L’activité juridictionnelle dépend exclusivement de deux facteurs sur lesquels la Cour n’a aucune prise : en premier lieu, la dynamique de la demande d’asile qui résulte des flux d’entrée sur le territoire français. En deuxième lieu, le nombre de décisions rendues par l’OFPRA sur ces demandes.

Par ailleurs, la structure des entrées à la Cour dépend du classement de l’affaire en procédure normale ou accélérée qui dépend en partie de la provenance des demandeurs.

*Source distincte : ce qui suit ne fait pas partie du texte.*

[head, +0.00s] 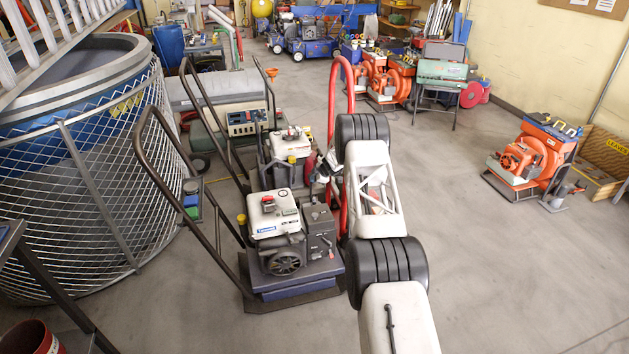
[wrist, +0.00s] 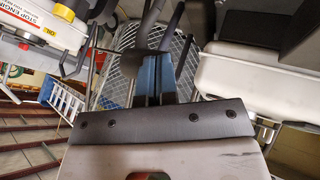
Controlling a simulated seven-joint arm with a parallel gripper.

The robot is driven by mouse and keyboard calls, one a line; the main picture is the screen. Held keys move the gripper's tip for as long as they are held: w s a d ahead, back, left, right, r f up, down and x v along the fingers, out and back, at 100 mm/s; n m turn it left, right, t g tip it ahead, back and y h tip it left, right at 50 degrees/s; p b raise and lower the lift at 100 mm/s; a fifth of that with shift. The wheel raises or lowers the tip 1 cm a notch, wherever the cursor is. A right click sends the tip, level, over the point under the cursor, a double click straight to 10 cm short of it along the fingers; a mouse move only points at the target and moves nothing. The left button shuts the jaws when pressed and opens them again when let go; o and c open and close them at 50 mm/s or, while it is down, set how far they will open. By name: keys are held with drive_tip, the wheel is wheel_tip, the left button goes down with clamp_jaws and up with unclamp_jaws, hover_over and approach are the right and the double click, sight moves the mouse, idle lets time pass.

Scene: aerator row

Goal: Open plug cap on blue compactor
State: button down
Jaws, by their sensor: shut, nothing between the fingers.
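The blue compactor (head: 283,284) stands left of my arm in the head view, with a dark blue base, white tank and grey engine. A red cap (head: 267,198) sits on its white top and a yellow cap (head: 241,218) is at its left side. I cannot tell which part is the plug cap, or whether it is open. In the wrist view my gripper (wrist: 155,78) has its blue-and-black fingers together, with nothing between them. In the head view the gripper is small and partly hidden near the red tube, right of the machines.
A similar white-topped machine (head: 291,144) stands directly behind the compactor. A mesh-fenced tub (head: 75,190) is at the left. An orange machine (head: 533,158) stands at the right. The floor (head: 500,270) at the lower right is clear. A white machine housing (wrist: 90,25) fills the wrist view's upper left.

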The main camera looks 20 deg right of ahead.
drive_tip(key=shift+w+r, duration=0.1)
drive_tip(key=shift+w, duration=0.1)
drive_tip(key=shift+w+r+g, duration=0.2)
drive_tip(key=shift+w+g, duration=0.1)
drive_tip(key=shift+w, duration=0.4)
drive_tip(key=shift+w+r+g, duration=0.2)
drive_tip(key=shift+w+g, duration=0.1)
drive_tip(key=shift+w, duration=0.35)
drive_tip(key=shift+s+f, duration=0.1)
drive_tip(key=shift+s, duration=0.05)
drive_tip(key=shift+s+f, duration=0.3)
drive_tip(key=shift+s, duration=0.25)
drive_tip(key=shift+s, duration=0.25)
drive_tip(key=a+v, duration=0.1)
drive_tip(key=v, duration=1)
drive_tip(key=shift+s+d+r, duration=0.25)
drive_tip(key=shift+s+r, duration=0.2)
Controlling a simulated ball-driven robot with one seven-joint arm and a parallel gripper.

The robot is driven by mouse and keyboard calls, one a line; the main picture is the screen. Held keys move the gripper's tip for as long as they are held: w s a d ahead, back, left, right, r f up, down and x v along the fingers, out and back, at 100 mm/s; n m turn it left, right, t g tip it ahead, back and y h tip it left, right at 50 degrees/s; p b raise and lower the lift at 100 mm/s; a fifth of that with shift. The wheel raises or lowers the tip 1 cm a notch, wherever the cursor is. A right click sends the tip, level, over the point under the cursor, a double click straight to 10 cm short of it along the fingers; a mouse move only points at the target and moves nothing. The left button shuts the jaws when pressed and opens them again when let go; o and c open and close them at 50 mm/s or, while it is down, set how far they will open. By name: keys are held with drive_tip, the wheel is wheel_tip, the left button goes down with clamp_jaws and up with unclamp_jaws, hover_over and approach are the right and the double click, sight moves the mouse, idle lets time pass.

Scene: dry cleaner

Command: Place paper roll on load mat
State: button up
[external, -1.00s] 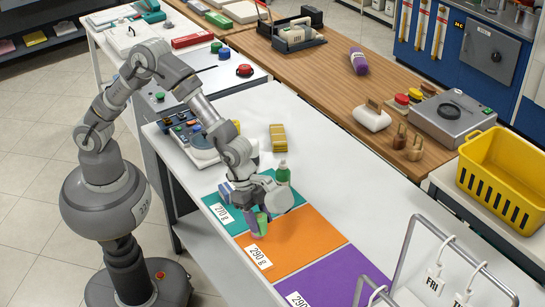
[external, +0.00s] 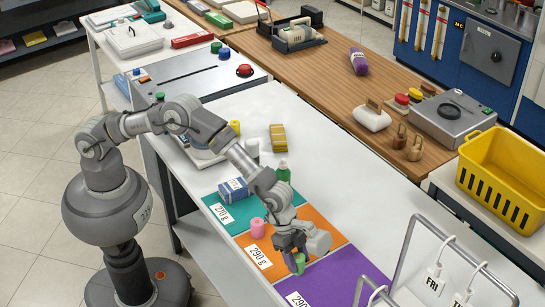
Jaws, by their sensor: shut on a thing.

Je voudrais ici vous donner quelques chiffres pour mieux situer notre activité et vous faire percevoir les enjeux qui sont les nôtres :

-         Entre 1953 et 1976, le nombre de recours était inférieur à 400 par an et dépassait les 2 000 à la fin des années 70 puis les 10 000 au milieu des années 80 jusqu’à atteindre le nombre de 53 615 recours en 1991. Nous avons connu deux baisses historiques au milieu de années 90 jusqu’en 1998 et entre 2004 et 2008. Depuis lors, la tendance est à l’augmentation régulière des recours avec une accélération de + 34% en 2017, +9,5% en 2018 où nous avons enregistré 58 671 recours.

-         Le nombre d’affaires jugées entre 2008 et 2018 a presque doublé de 25 027 à 47 314 au 31 décembre 2018.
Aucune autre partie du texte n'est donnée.